▸ WHAT THE TASK REQUIRES: Below is a listing; copy all of it exactly.

--------------------------------

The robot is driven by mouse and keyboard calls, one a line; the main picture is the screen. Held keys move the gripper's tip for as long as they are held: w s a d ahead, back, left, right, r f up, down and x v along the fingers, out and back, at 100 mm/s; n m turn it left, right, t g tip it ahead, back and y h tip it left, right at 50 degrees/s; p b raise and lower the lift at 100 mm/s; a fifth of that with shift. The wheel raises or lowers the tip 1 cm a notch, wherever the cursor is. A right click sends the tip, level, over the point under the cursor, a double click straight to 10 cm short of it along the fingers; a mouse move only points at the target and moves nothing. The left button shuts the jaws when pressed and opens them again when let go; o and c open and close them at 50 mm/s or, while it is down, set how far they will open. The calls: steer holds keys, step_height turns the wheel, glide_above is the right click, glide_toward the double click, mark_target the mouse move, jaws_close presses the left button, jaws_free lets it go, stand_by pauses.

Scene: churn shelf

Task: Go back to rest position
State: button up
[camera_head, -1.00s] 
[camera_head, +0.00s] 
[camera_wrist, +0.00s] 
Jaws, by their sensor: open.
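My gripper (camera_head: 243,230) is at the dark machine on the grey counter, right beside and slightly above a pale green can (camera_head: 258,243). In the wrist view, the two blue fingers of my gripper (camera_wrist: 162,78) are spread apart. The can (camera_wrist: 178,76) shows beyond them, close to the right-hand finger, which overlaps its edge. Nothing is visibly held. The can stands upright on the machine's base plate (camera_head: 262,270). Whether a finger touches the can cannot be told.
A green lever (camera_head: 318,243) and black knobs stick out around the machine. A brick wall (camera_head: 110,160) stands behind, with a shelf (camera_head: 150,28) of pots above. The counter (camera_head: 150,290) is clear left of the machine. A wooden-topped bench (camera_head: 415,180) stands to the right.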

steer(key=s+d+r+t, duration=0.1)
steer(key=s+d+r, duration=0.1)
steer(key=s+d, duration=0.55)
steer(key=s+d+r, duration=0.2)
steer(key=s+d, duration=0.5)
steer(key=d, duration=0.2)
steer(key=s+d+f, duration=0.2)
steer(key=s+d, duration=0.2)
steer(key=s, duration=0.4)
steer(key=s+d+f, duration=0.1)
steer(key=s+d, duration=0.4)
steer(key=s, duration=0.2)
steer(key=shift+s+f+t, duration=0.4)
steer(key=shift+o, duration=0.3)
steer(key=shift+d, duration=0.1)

--------------------------------

▸ REPLY TO THE EXERCISE:
The robot is driven by mouse and keyboard calls, one a line; the main picture is the screen. Held keys move the gripper's tip for as long as they are held: w s a d ahead, back, left, right, r f up, down and x v along the fingers, out and back, at 100 mm/s; n m turn it left, right, t g tip it ahead, back and y h tip it left, right at 50 degrees/s; p b raise and lower the lift at 100 mm/s; a fifth of that with shift. The wheel raises or lowers the tip 1 cm a notch, wherever the cursor is. A right click sends the tip, level, over the point under the cursor, a double click straight to 10 cm short of it along the fingers; a mouse move only points at the target and moves nothing. The left button shuts the jaws when pressed and opens them again when let go; o and c open and close them at 50 mm/s or, while it is down, set how far they will open. The calls: steer holds keys, step_height turns the wheel, glide_above is the right click, glide_toward the double click, mark_target the mouse move, jaws_close presses the left button, jaws_free lets it go, stand_by pauses.

Scene: churn shelf

Task: Go back to rest position
State: button up
[camera_head, -1.00s] 
[camera_head, +0.00s] 
[camera_wrist, +0.00s] 
Jaws, by their sensor: open.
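My gripper (camera_head: 243,230) is at the dark machine on the grey counter, right beside and slightly above a pale green can (camera_head: 258,243). In the wrist view, the two blue fingers of my gripper (camera_wrist: 162,78) are spread apart. The can (camera_wrist: 178,76) shows beyond them, close to the right-hand finger, which overlaps its edge. Nothing is visibly held. The can stands upright on the machine's base plate (camera_head: 262,270). Whether a finger touches the can cannot be told.
A green lever (camera_head: 318,243) and black knobs stick out around the machine. A brick wall (camera_head: 110,160) stands behind, with a shelf (camera_head: 150,28) of pots above. The counter (camera_head: 150,290) is clear left of the machine. A wooden-topped bench (camera_head: 415,180) stands to the right.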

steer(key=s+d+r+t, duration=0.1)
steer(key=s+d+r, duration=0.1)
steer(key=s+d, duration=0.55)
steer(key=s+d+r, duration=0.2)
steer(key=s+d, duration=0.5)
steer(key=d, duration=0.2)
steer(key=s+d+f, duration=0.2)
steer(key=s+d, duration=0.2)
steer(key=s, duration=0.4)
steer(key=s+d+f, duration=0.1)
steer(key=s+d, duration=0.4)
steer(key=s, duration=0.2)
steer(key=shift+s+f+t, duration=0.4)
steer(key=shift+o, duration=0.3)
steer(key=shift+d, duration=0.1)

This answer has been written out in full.